Transcribe the listing exactly, leaving out every picture.
---------------
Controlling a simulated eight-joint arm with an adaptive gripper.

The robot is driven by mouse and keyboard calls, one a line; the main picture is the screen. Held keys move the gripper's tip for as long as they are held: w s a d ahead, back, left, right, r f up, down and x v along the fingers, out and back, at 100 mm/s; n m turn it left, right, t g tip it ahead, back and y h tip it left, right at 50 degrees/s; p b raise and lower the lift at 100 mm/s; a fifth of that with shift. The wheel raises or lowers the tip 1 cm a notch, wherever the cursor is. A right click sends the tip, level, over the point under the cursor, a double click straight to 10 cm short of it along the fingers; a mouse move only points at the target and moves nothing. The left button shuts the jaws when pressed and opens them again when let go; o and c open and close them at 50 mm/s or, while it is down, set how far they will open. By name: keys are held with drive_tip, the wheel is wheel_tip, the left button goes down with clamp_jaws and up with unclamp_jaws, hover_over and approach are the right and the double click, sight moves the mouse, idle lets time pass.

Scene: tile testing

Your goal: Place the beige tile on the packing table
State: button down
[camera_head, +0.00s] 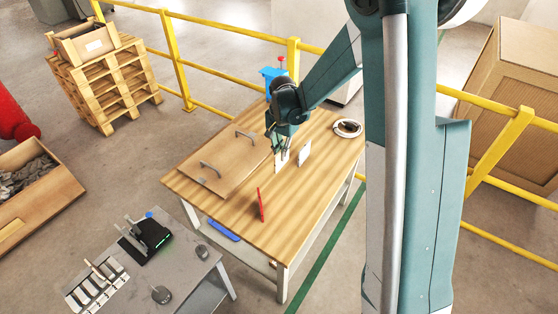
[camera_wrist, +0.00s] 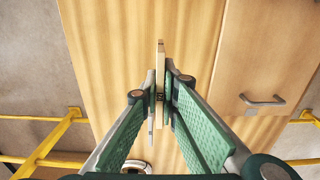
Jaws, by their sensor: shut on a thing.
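My gripper (camera_head: 283,148) is over the wooden table (camera_head: 240,232), pointing down. It is shut on the beige tile (camera_head: 281,165), which is upright on edge, close above or touching the tabletop; I cannot tell which. In the wrist view the beige tile (camera_wrist: 160,60) shows as a thin edge between the green fingers of my gripper (camera_wrist: 161,88). A white tile (camera_head: 304,152) stands upright just right of my gripper. A red tile (camera_head: 261,205) stands upright nearer the table's front edge.
A wooden panel with two handles (camera_head: 215,174) lies on the table's left part. A white coil (camera_head: 347,128) lies at the right corner, and a blue object (camera_head: 271,73) stands at the back. Yellow railing (camera_head: 215,30) runs behind. The table is bare around the red tile.

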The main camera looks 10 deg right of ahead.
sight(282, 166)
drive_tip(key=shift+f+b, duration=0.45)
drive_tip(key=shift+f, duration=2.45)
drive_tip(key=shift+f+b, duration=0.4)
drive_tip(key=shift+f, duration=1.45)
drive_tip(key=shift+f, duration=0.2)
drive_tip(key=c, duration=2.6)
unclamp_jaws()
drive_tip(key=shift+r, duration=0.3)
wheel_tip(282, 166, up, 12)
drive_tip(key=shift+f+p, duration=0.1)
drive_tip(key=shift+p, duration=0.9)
---------------
* **Task solution**:
Controlling a simulated eight-joint arm with an adaptive gripper.

The robot is driven by mouse and keyboard calls, one a line; the main picture is the screen. Held keys move the gripper's tip for as long as they are held: w s a d ahead, back, left, right, r f up, down and x v along the fingers, out and back, at 100 mm/s; n m turn it left, right, t g tip it ahead, back and y h tip it left, right at 50 degrees/s; p b raise and lower the lift at 100 mm/s; a fifth of that with shift. The wheel raises or lowers the tip 1 cm a notch, wherever the cursor is. A right click sends the tip, level, over the point under the cursor, a double click straight to 10 cm short of it along the fingers; a mouse move only points at the target and moves nothing. The left button shuts the jaws when pressed and opens them again when let go; o and c open and close them at 50 mm/s or, while it is down, set how far they will open. By name: keys are held with drive_tip, the wheel is wheel_tip, the left button goes down with clamp_jaws and up with unclamp_jaws, hover_over and approach are the right and the double click, sight moves the mouse, idle lets time pass.

Scene: tile testing

Your goal: Place the beige tile on the packing table
State: button down
[camera_head, +0.00s] 
[camera_wrist, +0.00s] 
Jaws, by their sensor: shut on a thing.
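My gripper (camera_head: 283,148) is over the wooden table (camera_head: 240,232), pointing down. It is shut on the beige tile (camera_head: 281,165), which is upright on edge, close above or touching the tabletop; I cannot tell which. In the wrist view the beige tile (camera_wrist: 160,60) shows as a thin edge between the green fingers of my gripper (camera_wrist: 161,88). A white tile (camera_head: 304,152) stands upright just right of my gripper. A red tile (camera_head: 261,205) stands upright nearer the table's front edge.
A wooden panel with two handles (camera_head: 215,174) lies on the table's left part. A white coil (camera_head: 347,128) lies at the right corner, and a blue object (camera_head: 271,73) stands at the back. Yellow railing (camera_head: 215,30) runs behind. The table is bare around the red tile.

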The main camera looks 10 deg right of ahead.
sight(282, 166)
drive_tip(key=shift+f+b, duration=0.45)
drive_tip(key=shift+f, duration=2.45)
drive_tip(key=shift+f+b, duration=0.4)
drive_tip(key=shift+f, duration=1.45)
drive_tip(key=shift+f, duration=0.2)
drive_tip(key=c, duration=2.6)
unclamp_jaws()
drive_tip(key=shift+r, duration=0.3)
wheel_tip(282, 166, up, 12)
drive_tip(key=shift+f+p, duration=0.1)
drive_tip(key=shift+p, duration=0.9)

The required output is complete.